Fiction writer Dominica Phetteplace (16) was named a winner of one of six 2017 Rona Jaffe Foundation Writer’s Awards late last month. The award is given annually to six women writers who demonstrate “excellence and promise in the early stages of their careers.”
“There’s so much rejection that goes along with being a writer,” says Phetteplace, who was on her way to New York to accept the award this week. “So often when I hear yes, I feel a moment of disbelief. The meaning of winning a Rona Jaffe Award hasn’t really sunk in yet.”
Phetteplace, who worked on her novel Project Empathy while in residence at MacDowell last summer, has seen early chapters from the novel published in Asimov's Science Fiction. The story is set in a “near-future, heavily surveilled San Francisco that is inhabited solely by billionaires and their servants,” says Phetteplace. “It tells the story of a friendship between two women from impoverished backgrounds who have had computer chips implanted in their heads so that they may provide better service as waitresses. Both are determined to make better lives for themselves in an oppressive surveillance economy.”

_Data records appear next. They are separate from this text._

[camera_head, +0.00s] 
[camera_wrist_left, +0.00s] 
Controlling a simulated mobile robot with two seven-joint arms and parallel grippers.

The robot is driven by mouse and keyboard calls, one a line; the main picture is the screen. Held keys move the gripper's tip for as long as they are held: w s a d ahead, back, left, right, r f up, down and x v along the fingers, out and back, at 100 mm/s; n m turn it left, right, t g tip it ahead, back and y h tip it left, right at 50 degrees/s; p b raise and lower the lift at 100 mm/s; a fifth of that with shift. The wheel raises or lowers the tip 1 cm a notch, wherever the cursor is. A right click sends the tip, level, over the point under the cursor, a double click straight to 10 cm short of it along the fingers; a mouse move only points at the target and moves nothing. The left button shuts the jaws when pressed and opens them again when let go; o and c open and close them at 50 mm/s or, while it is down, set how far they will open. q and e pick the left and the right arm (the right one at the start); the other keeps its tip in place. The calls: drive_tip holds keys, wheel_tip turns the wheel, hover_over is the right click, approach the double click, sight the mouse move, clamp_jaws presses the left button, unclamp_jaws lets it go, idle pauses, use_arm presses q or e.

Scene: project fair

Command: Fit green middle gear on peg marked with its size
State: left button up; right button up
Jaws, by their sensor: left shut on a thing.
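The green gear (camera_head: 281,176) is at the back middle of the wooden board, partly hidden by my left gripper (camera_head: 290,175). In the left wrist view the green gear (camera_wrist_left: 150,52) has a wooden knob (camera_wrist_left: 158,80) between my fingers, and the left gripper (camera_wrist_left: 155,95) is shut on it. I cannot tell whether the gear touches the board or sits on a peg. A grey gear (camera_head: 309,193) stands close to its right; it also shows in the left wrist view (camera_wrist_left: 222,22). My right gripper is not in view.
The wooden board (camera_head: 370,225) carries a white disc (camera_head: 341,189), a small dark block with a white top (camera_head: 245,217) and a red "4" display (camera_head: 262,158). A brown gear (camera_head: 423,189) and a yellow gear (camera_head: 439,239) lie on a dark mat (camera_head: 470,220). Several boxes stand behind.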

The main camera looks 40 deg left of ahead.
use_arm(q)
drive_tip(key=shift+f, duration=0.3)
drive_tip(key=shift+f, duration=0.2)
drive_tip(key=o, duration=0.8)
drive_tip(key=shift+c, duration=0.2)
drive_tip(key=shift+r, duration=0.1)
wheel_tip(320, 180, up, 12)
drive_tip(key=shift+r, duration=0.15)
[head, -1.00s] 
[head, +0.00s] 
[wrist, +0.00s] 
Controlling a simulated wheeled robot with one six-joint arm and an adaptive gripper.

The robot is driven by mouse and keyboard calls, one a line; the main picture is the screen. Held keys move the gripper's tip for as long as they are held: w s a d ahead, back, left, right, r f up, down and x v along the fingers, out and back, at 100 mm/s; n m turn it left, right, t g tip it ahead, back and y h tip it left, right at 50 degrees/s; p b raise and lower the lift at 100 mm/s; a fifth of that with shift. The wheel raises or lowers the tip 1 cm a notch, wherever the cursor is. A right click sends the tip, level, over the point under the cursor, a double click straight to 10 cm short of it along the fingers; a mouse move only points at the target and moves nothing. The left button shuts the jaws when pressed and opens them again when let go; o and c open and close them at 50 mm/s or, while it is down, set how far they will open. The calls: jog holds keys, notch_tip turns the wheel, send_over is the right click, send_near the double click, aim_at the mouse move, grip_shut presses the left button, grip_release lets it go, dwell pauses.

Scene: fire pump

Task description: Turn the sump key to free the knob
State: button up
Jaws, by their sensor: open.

Phetteplace said she plans to use the $30,000 grant awarded by the Rona Jaffe Foundation to support her living expenses so she can focus on finishing her novel. “My grant buys me more time to write, which feels especially urgent given everything happening in the world right now,” she says. “My writing explores what the surveillance economy means for those working in the service sector. Immigration is a recurring theme.... My work explores what the future might be like.”
The author, who has a B.A. in mathematics from UC Berkeley and is the first person from her family to graduate college, has also published stories in Zyzzyva, Year’s Best Science Fiction, and Fantasy 2017. She has received a Pushcart Prize and honorable mentions from the “Best American Science Fiction & Fantasy” and “Best American Short Stories” anthologies. She has also received support from the Barbara Deming Foundation and I Park Foundation.
“When I applied to MacDowell, I didn’t think I would get in, but I did,” says Phetteplace. “And after I got in, I didn’t think I would fit in. I’m a mixed-race woman from a low-income background, I don’t have an M.F.A., and I write science fiction. But I did fit in! I met lots of interesting people, made many friends, and I got more work done than I thought possible.
“I feel honored to be in the company of ZZ Packer, Lan Samantha Chang, Kirstin Valdez Quade, Solmaz Sharif, and Mary Szybist, all MacDowell Fellows who are also Rona Jaffe Awardees.” The other 2017 winners are Aamina Ahmad, Ama Codjoe, Ebony Flowers, Tiana Nobile, and Shawna Kay Rodenberg.